Na nota de balanço do ato (veja aqui a íntegra), o Sinpro-Rio estima que mais de 25 mil professoras e professores deixaram de ir às escolas particulares na greve geral, “para realizar, pacificamente, ao lado de pais e alunos, uma verdadeira aula de democracia”, com aulas públicas em diversos pontos da cidade. Para a deputada Jandira Feghali, surpreendida pelas bombas da polícia enquanto falava, esta foi a maior mobilização de trabalhadores e trabalhadoras brasileiras em quatro décadas. “Depois disso aqui, eles não têm mais condição de aprovar a Previdência na Câmara; e o Senado está constrangido frente à reforma trabalhista”, avalia.

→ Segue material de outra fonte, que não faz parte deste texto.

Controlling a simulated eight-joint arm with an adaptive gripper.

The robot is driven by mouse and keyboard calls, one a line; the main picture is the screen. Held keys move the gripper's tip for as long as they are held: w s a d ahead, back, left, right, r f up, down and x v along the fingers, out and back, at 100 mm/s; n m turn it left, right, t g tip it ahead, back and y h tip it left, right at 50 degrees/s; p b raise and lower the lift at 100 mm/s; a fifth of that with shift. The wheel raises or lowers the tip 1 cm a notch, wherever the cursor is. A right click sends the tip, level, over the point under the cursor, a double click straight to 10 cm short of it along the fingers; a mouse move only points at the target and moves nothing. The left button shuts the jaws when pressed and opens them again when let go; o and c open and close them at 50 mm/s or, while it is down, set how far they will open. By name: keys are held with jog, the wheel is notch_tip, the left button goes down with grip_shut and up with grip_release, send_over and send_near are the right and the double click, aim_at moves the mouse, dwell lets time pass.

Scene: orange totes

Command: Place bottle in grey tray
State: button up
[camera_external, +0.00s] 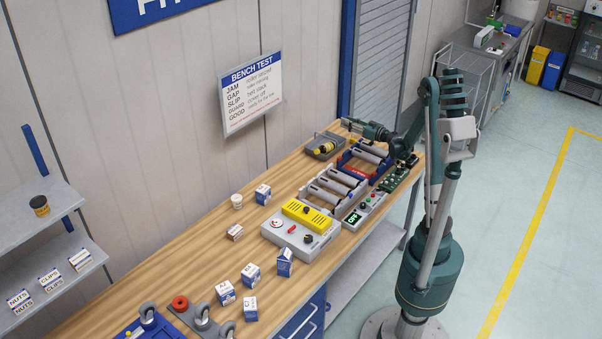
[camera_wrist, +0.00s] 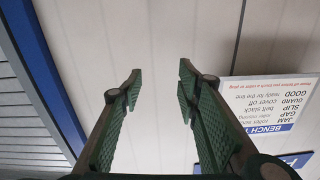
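The grey tray (camera_external: 314,156) sits on the far part of the wooden bench, close to the wall. A small yellow and black thing that looks like the bottle (camera_external: 326,148) lies on its side inside the tray. My gripper (camera_external: 346,122) is level, points toward the wall and is just above and behind the tray, apart from the bottle. In the wrist view my gripper (camera_wrist: 160,88) is open, with nothing between the fingers.
A blue-framed roller unit (camera_external: 362,160) stands right of the tray, and another roller unit (camera_external: 333,188) in front. A sign (camera_external: 251,92) hangs on the wall.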

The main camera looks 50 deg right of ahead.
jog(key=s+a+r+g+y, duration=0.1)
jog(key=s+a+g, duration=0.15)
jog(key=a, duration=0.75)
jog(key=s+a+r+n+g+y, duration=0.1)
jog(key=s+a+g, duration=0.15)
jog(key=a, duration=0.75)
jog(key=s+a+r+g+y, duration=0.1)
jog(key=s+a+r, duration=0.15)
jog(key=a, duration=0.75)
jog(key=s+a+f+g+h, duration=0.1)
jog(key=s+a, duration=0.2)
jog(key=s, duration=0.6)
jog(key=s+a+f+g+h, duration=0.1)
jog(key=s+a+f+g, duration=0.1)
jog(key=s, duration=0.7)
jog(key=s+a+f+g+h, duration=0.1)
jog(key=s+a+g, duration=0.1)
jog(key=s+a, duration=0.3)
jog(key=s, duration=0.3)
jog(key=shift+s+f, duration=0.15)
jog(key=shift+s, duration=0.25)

A PM funciona como janguço, comparou o deputado federal Wadih Damous (PT-RJ). “Aqui no Rio, criou-se um novo padrão. Eles não só reprimem as manifestações; eles vão atrás, perseguem”, diz. O “novo padrão” foi apontado na nota de repúdio da OAB (veja aqui a íntegra): “(…) o ataque com métodos de tocaia e a posterior perseguição por vários bairros a pessoas que tão-só exerciam seu direito à manifestação representa grave atentado à Constituição e ao Estado democrático de Direito.”
Damous, contudo, observa que “ninguém reprime aquilo que fracassa. Se a greve tivesse sido um fracasso, não tivesse acontecido, não teria havido repressão. É o atestado de que as mobilizações aconteceram.” Nesse sentido, acredita que a adesão ampla à greve pelo país marque o que chamou de “o começo do fim” do governo golpista. Para ele, a aprovação das mudanças na legislação trabalhista ajudou a fortalecer os protestos. “Hoje derrotamos esse projeto. Não acredito que no Senado tenham a ousadia de aprovar aquele lixo legislativo que saiu da Câmara.”
Damous destacou o fato de as emendas ao projeto da reforma trabalhista terem sido redigidas não nos gabinetes dos deputados mas nas confederações patronais – de bancos, do comércio, da indústria. “Isso mostra o caráter classista, de hostilidade à classe trabalhadora. E, pela primeira vez na história mundial do direito do trabalho, inverteu-se o princípio da proteção, sempre do lado mais fraco, do trabalhador. Agora a proteção é ao empregador. Temos que denunciar.”
“O Brasil passou mais de duas décadas sob o jugo do autoritarismo”, alerta a OAB/RJ. “Não podemos admitir qualquer ensaio de retorno a aqueles tempos sombrios. É o alerta que a OAB/RJ, em seu papel institucional, faz nesse preocupante momento de nossa história. Democracia, sempre.”